I think it all comes down to this: when CGI was invented (20 years ago already?!) had people generally realized that some people on the Internet were not going to be nice? This is a genuine question.

(Answering it might reveal your age, sorry)

> but it's harder to say that given the constraints of the system and the knowledge of the time that you wouldn't have made the same decisions given the same inputs.

Based on the beat... feedback I usually get to "get it done" I could still be reasonably optimistic :-)

More revelant: why the hell is CGI still in use in the same sorry state 20 years and a millions of (not related) security scandals later? OK: now I guess I just need to google "Worse is Better" and do some reading.

A remotely exploitable hole in bash

Posted Sep 26, 2014 18:06 UTC (Fri) by mpr22 (subscriber, #60784) [Link]

Remote exploits were (in principle) already a known thing, since the Morris worm was unleashed in 1988.

A remotely exploitable hole in bash

Posted Sep 26, 2014 21:00 UTC (Fri) by raven667 (subscriber, #5198) [Link]

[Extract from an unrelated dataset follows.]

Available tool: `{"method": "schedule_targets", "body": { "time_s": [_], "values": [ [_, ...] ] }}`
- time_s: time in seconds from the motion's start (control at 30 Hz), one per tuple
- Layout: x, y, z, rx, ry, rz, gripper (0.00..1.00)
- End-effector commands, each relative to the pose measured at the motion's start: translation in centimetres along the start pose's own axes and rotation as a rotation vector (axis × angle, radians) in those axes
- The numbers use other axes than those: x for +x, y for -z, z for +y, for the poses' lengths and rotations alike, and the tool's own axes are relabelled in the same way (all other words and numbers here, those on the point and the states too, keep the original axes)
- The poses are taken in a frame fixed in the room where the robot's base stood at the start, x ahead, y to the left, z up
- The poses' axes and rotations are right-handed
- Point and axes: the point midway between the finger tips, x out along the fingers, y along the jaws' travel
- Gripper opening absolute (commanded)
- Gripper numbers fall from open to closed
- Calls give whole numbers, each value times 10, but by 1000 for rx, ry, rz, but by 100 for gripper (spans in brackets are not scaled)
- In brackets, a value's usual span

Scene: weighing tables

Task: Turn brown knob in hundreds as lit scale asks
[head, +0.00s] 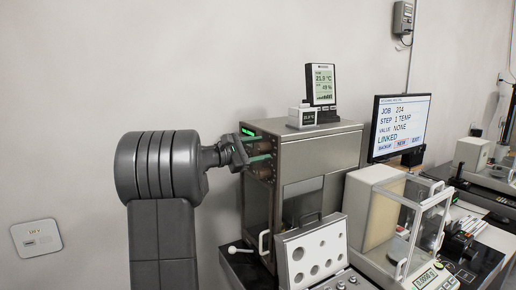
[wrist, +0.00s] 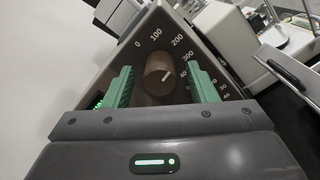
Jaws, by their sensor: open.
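The brown knob (wrist: 159,76) sits on the dark front panel of a grey metal oven (head: 325,150). White numbers 0, 100, 200 and 300 curve around its upper and right side. A short white mark on its face slants toward the lower right; which number it points at I cannot tell. My gripper (wrist: 160,80) is open, with one green finger on each side of the knob and small gaps visible. In the head view my gripper (head: 262,148) is at the oven's front panel and partly covers the knobs. A small green display (head: 248,130) is lit above them.
A glass-sided balance (head: 418,235) with a lit display stands at right. A holed weight box (head: 311,253) stands before the oven.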

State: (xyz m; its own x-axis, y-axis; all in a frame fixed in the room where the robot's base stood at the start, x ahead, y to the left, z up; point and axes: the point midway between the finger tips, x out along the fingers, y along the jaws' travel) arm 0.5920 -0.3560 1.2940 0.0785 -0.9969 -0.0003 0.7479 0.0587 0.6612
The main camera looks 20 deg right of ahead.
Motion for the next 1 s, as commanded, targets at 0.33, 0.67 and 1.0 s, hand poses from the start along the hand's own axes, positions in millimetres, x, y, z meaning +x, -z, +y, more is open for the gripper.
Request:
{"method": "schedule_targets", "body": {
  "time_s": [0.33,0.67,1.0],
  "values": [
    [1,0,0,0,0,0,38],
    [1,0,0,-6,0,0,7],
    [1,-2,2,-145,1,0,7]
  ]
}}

> had people generally realized that some people on the Internet were not going to be nice

That viewpoint was out there but wasn't a widely heeded, what we consider normal security engineering today would be considered high paranoia at the time. Packet-filtering firewalls were a new technology at the time and adding DMZs to networks was a radical new thing that people argued about. Having open SMTP relays was considered good form as well 8-)

> feedback I usually get to "get it done"

Yep.

Also passing data in environment variables is a very UNIX-y way to do things which was dominant at the time.

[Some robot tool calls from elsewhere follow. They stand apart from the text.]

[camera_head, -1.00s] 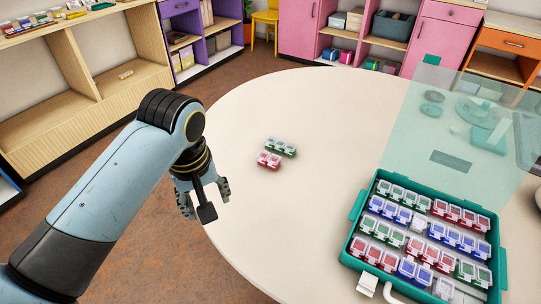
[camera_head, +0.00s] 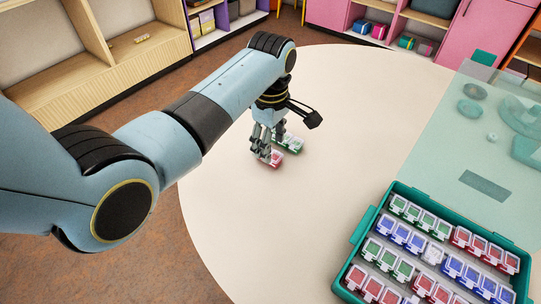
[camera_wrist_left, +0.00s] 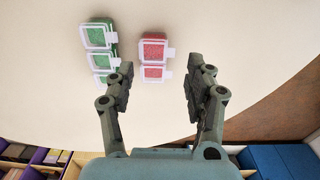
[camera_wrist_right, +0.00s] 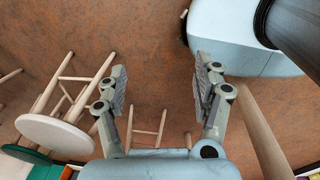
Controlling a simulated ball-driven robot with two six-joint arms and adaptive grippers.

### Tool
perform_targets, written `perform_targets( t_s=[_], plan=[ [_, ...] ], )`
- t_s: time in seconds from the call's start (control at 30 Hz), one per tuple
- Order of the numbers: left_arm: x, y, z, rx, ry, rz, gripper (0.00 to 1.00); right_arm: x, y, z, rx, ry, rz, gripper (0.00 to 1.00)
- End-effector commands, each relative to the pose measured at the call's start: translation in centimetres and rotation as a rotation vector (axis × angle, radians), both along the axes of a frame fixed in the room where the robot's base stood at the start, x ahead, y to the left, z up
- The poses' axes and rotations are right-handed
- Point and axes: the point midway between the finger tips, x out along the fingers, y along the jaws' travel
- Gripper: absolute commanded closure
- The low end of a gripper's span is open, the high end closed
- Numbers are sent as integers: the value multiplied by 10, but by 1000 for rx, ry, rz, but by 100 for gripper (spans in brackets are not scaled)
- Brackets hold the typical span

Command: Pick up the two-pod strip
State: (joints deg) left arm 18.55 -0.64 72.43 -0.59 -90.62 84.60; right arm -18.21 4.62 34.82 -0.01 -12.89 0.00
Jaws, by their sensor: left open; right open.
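The two-pod strip (camera_head: 275,160), red with clear lids, lies on the round table. In the left wrist view the strip (camera_wrist_left: 153,58) is between and just beyond my left fingertips, nearer the left finger. A green strip of several pods (camera_head: 291,143) lies beside it; in the left wrist view the green strip (camera_wrist_left: 100,45) is on the left, its near end partly hidden by my left finger. My left gripper (camera_head: 265,150) is open over the strips, with nothing held. My right gripper (camera_wrist_right: 160,85) is open and empty, away from the strips, above the floor.
A teal case (camera_head: 361,225) with rows of red, green and blue strips stands open at the table's right, its clear lid (camera_head: 470,140) raised behind. The middle of the table (camera_head: 270,220) is clear. The right wrist view shows a wooden stool (camera_wrist_right: 55,132).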

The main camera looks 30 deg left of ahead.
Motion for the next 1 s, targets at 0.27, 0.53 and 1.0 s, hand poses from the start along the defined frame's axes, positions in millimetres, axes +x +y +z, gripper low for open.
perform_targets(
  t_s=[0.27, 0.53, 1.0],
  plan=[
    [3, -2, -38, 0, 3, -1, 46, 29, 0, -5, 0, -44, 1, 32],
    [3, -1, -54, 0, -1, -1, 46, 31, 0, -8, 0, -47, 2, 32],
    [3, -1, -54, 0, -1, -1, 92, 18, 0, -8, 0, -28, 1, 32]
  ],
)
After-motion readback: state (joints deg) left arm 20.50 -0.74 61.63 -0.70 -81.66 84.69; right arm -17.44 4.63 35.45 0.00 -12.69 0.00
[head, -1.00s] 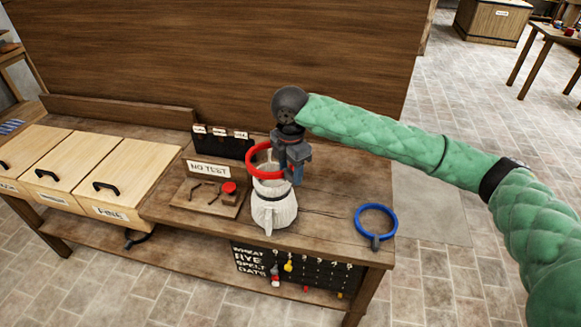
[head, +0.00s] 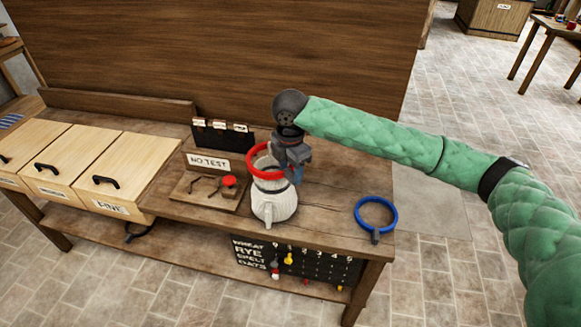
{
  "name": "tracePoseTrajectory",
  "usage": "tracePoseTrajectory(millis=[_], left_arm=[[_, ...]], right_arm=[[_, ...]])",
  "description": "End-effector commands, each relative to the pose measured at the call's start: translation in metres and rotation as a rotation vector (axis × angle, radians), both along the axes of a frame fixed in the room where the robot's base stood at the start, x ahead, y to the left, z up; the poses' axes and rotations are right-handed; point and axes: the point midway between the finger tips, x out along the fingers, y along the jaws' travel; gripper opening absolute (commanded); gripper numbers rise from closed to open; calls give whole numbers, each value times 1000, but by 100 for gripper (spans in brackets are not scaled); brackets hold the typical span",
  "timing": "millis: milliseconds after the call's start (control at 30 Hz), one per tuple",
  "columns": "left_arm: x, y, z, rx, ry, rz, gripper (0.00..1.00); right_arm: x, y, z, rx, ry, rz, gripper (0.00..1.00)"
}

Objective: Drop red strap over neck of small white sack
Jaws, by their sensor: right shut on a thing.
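The small white sack (head: 274,204) stands upright on the wooden bench, its open neck facing up. My right gripper (head: 290,168) is shut on the right side of the red strap, just behind and right of the neck. The gripper hides part of the ring's far right side. My left gripper is not in view.
A blue ring (head: 361,215) lies on the bench to the right. A "NO TEST" stand (head: 209,162) with a red knob and a black card box (head: 222,138) are left of the sack. Wooden bins (head: 112,178) fill the left. Bare bench lies between sack and blue ring.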

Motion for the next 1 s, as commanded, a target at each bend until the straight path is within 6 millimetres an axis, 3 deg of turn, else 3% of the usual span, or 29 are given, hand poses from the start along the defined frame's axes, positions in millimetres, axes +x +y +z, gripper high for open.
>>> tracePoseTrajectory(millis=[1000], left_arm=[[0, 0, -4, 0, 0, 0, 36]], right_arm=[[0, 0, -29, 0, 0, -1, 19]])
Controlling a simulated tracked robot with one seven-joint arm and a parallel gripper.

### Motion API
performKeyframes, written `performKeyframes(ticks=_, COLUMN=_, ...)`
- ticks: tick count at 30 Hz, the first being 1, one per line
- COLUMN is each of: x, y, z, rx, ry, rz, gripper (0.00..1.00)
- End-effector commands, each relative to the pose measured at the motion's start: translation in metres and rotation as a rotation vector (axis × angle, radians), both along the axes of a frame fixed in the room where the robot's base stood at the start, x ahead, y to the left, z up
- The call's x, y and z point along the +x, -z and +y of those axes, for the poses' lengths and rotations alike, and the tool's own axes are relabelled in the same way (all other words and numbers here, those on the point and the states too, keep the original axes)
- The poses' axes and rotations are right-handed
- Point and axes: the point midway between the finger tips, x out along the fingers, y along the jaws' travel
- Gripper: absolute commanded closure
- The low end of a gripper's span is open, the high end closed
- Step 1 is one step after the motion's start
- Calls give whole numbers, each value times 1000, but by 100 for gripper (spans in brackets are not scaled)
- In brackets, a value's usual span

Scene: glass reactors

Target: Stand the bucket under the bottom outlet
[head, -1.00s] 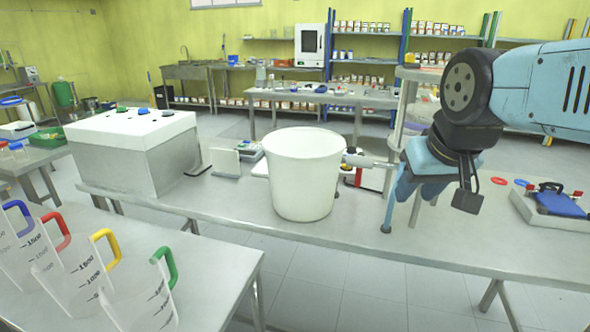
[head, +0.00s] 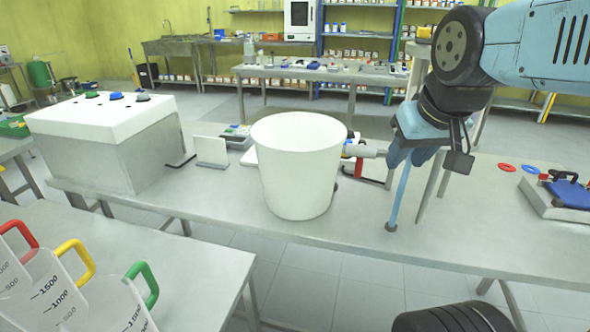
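A large white bucket (head: 297,168) is upright in the middle of the head view, in front of the long steel bench. A grey handle (head: 362,150) sticks out from its right side. My gripper (head: 392,152) is at the outer end of this handle and appears shut on it. The fingertips are partly hidden by the blue gripper body. The bucket looks held up, but its gap to the bench cannot be judged. I cannot make out a bottom outlet in this view.
The steel bench (head: 430,225) runs across behind the bucket. A white-topped box (head: 105,112) and a small white panel (head: 211,151) stand on it at left. Measuring jugs (head: 110,305) stand on a nearer table. A blue-topped device (head: 565,195) lies at right.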

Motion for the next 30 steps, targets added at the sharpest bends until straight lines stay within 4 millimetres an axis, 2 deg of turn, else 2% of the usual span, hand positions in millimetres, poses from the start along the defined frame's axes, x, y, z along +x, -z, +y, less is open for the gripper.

A remotely exploitable hole in bash

Posted Sep 28, 2014 14:29 UTC (Sun) by kleptog (subscriber, #1183) [Link] (3 responses)

The CGI interface is still around because it happens to work really really well. It's allows the webserver to be flexible about which parameters it sends. The CGI script doesn't have to do any fancy parsing, because every parameter is just a getenv() away. It's supported by every programming language.

Offhand I can't think of any other case of something being executed out of an environment variable. Most programs just look at the variables they're interested in and ignore the rest. What bash is doing here (looping over variables to find those whose *value* match a particular pattern) is I think pretty rare.

There is no other interface that is anywhere near as easy to use. Stuff like FastCGI has traction in certain areas, but it's already much more complicated.

A remotely exploitable hole in bash

Posted Sep 28, 2014 16:09 UTC (Sun) by marcH (subscriber, #57642) [Link] (1 responses)

> There is no other interface that is anywhere near as easy to use.

There is no doubt that insecure is always more convenient, actually most of the time insecure is *much* more convenient. The question was: how many more security scandals are required before secure coding starts being seriously rewarded and laziness punished by the market place? No simple answer I'm afraid.

> Offhand I can't think of any other case of something being executed out of an environment variable. Most programs just look at the variables they're interested in and ignore the rest.

"Most" does not work a security perspective. All details here:
http://www.dwheeler.com/secure-class/Secure-Programs-HOWT...

A remotely exploitable hole in bash

Posted Sep 29, 2014 10:55 UTC (Mon) by nye (subscriber, #51576) [Link]

>> There is no other interface that is anywhere near as easy to use.
>There is no doubt that insecure is always more convenient, actually most of the time insecure is *much* more convenient. The question was: how many more security scandals are required before secure coding starts being seriously rewarded and laziness punished by the market place? No simple answer I'm afraid.

Imagine the alternative: that there is no standardised way to pass variables across processes and every program needs to implement its own custom parser. That would be a nightmare, and you'd be making pretty much the same complaint, probably suggesting that the only sensible thing to do is to have it done exactly as it is now, so that the parsing is implemented in one shared implementation.

You're a very judgemental person, but in the real world it's likely that anyone reading code you've written would be bitching just as much about your scandalous laziness.

A remotely exploitable hole in bash

Posted Sep 28, 2014 18:29 UTC (Sun) by mathstuf (subscriber, #69389) [Link]

> Stuff like FastCGI has traction in certain areas, but it's already much more complicated.

I've found using spawn-fcgi works really nicely for keeping CGI services in a separate jail from the webserver itself. So you can write your CGI program then just use the wrapper.

A remotely exploitable hole in bash

Posted Sep 26, 2014 21:24 UTC (Fri) by foom (subscriber, #14868) [Link] (1 responses)

There is no way anyone would expect that passing arbitrary user data in the VALUE of controlled environment-variables would cause arbitrary code execution.

It is not "drunk" to expect that passing arbitrary values in controlled names is a perfectly reasonable thing to do.

I mean, same issue occurs with SSH -- it sets SSH_ORIGINAL_COMMAND to the command that the remote user presented to a restricted command. How could that be insecure?

*Clearly* nothing would be trying to eval that as code! That'd be insane!

A remotely exploitable hole in bash

Posted Sep 26, 2014 23:51 UTC (Fri) by marcH (subscriber, #57642) [Link]

For Debian users

Posted Sep 26, 2014 13:53 UTC (Fri) by dskoll (subscriber, #1630) [Link]

Debian users may be slightly better off than other distros if they've kept the default /bin/sh => dash symlink.

Also, the fix in DSA-3032 was not complete. New update is DSA-3035.